MOSKOW - Rubel Rusia menguat melewati 100 terhadap dolar AS, diperdagangkan pada 99,50 pada hari Jumat, setelah keputusan Presiden Vladimir Putin yang membuka opsi pembayaran baru bagi pembeli gas Rusia dari Eropa, yang memungkinkan aliran mata uang asing untuk dilanjutkan.
Rubel menguat sebesar 1,5% terhadap dolar, menurut data bank yang beredar di bursa. Rubel juga naik sebesar 2,4% pada 13,57, melampaui 14, terhadap yuan Tiongkok dalam perdagangan di bursa saham Moskow.
Keputusan Putin berarti bahwa pembeli gas Rusia dari Eropa, termasuk Hongaria dan Slovakia, yang sebelumnya menggunakan Gazprombank untuk transaksi mereka, sekarang dapat mengonversi mata uang mereka menjadi rubel di bank lain yang tidak dikenai sanksi.
Sanksi AS yang dijatuhkan pada Gazprombank pada 22 November mengganggu pasar mata uang asing Rusia, yang menyebabkan penurunan 15% dalam nilai tukar rubel terhadap dolar.
Mata uang Rusia sekarang berada di jalur untuk minggu terbaiknya dalam empat bulan, yang menunjukkan pasar telah menyesuaikan diri dengan sanksi. Rubel telah melemah sejak 6 Agustus, hari pertama serbuan Ukraina ke wilayah Kursk Rusia.
Menteri Keuangan Rusia Anton Siluanov secara langsung mengaitkan masalah pembayaran energi dan sanksi AS terhadap Gazprombank dengan pelemahan rubel, dengan mengatakan volatilitas akan hilang segera setelah solusi pembayaran ditemukan.
"Peserta perdagangan luar negeri kami tengah mencari cara untuk menyelesaikan akun dengan mitra mereka di luar negeri, jadi saya pikir satu minggu lagi dan semuanya akan baik-baik saja," kata Siluanov seperti dikutip oleh media Rusia pada 5 Desember.
Analis dan pedagang sepakat dengan pandangan ini, dengan mengatakan bahwa keputusan Putin telah membuka pembayaran energi, sehingga memberikan dorongan bagi mata uang Rusia.
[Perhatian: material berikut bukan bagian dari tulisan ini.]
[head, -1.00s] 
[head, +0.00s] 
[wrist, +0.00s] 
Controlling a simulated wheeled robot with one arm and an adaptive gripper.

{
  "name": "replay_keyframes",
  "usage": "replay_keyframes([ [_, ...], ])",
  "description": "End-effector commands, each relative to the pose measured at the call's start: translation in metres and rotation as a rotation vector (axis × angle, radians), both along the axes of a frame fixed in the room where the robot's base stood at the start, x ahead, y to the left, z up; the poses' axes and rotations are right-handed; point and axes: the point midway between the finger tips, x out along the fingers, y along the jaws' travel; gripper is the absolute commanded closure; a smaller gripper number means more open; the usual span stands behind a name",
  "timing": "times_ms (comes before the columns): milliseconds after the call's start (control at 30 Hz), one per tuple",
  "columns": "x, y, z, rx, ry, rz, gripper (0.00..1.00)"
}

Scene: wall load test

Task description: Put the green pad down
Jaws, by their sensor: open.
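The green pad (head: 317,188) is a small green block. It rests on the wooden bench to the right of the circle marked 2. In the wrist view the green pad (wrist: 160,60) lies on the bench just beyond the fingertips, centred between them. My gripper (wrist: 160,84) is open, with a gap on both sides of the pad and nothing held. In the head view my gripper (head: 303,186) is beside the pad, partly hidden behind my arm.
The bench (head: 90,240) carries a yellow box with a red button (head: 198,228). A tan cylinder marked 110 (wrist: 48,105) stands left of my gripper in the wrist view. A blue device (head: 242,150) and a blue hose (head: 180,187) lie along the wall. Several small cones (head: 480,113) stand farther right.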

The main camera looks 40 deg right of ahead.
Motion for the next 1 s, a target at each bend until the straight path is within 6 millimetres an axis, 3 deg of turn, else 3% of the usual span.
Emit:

"Pendapatan ekspor besar yang sebelumnya terhenti karena sanksi perbankan baru, mungkin telah `dibuka` dan kini telah masuk ke pasar, yang sudah sangat tipis," kata seorang pedagang valas di sebuah bank besar Rusia, yang menolak disebutkan namanya, kepada Reuters, menjelaskan alasan kenaikan rubel.
Putin mengatakan minggu ini bahwa hingga 90% perdagangan luar negeri Rusia sekarang dalam rubel dan mata uang negara-negara `sahabat` seperti yuan Tiongkok. Namun, beberapa importir masih membutuhkan dolar dan euro, sehingga menciptakan permintaan domestik untuk kedua mata uang tersebut.
Pemberi pinjaman terbesar Rusia yang dikenai sanksi, termasuk Sberbank yang dikendalikan negara, tidak dapat lagi menyimpan dan memperdagangkan dolar dalam euro karena mereka tidak dapat memiliki rekening koresponden di AS dan Eropa dan terputus dari sistem SWIFT internasional.
Banyak bank Rusia telah mengimpor sejumlah besar uang tunai dolar dan euro dari negara ketiga setidaknya sepanjang tahun 2023 untuk melayani klien mereka jika mereka ingin membeli mata uang asing. Namun, banyak bank Rusia, termasuk anak perusahaan lokal Raiffeisen dari Austria, OTP dari Hungaria, dan UniCredit dari Italia, tidak dikenai sanksi dan dapat menggunakan SWIFT.
Bank-bank tersebut membentuk inti pasar Rusia dalam dolar dan euro, yang sepenuhnya menjadi mata uang over-the-counter menyusul sanksi terhadap Bursa Efek Moskow pada bulan Juni, yang menjadikan yuan sebagai mata uang asing yang paling banyak diperdagangkan di Rusia.
CEO Sberbank German Gref mengatakan nilai wajar rubel berada dalam kisaran 100-105 terhadap dolar AS, seraya menambahkan bahwa ia tidak mengharapkan lebih banyak fluktuasi nilai tukar yang mengejutkan untuk saat ini.
"Hari ini kami tidak mengharapkan kejutan apa pun dengan ini. Ini akan berfluktuasi tergantung pada situasinya. Dan saat ini, kami tidak melihat adanya ruang untuk pelemahan rubel yang signifikan," kata Gref pada acara investor day bank tersebut.